■ SUPPLIED INFORMATION
================
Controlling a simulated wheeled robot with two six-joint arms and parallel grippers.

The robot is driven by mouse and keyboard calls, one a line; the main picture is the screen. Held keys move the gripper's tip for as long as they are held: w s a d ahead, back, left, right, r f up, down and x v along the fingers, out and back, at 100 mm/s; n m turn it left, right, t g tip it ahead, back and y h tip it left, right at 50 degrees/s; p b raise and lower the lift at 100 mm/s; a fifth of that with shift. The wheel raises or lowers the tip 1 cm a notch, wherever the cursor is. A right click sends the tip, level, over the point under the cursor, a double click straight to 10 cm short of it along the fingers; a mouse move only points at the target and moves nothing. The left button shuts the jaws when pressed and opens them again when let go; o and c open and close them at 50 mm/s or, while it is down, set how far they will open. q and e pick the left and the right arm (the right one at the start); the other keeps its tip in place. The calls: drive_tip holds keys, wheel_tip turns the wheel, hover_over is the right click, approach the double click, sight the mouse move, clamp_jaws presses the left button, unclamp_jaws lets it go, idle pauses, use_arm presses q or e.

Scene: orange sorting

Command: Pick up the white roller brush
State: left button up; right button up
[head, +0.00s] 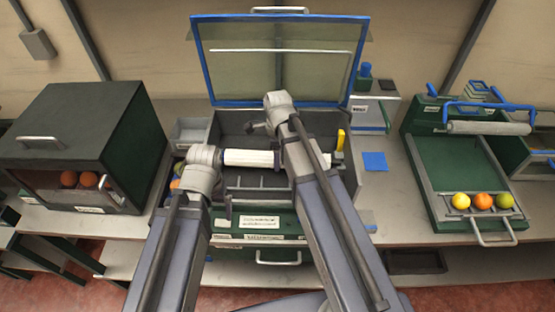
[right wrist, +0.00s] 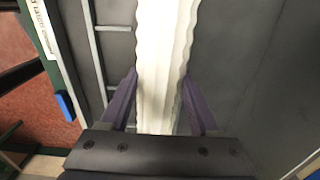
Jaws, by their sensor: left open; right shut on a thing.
================
■ SET EXERCISE
Transcribe the whole listing, character for character, but not its images.

■ WORKED ANSWER
Controlling a simulated wheeled robot with two six-joint arms and parallel grippers.

The robot is driven by mouse and keyboard calls, one a line; the main picture is the screen. Held keys move the gripper's tip for as long as they are held: w s a d ahead, back, left, right, r f up, down and x v along the fingers, out and back, at 100 mm/s; n m turn it left, right, t g tip it ahead, back and y h tip it left, right at 50 degrees/s; p b raise and lower the lift at 100 mm/s; a fifth of that with shift. The wheel raises or lowers the tip 1 cm a notch, wherever the cursor is. A right click sends the tip, level, over the point under the cursor, a double click straight to 10 cm short of it along the fingers; a mouse move only points at the target and moves nothing. The left button shuts the jaws when pressed and opens them again when let go; o and c open and close them at 50 mm/s or, while it is down, set how far they will open. q and e pick the left and the right arm (the right one at the start); the other keeps its tip in place. The calls: drive_tip holds keys, wheel_tip turns the wheel, hover_over is the right click, approach the double click, sight the mouse move, clamp_jaws presses the left button, unclamp_jaws lets it go, idle pauses, use_arm presses q or e.

Scene: orange sorting

Command: Pick up the white roller brush
State: left button up; right button up
[head, +0.00s] 
[right wrist, +0.00s] 
Jaws, by their sensor: left open; right shut on a thing.

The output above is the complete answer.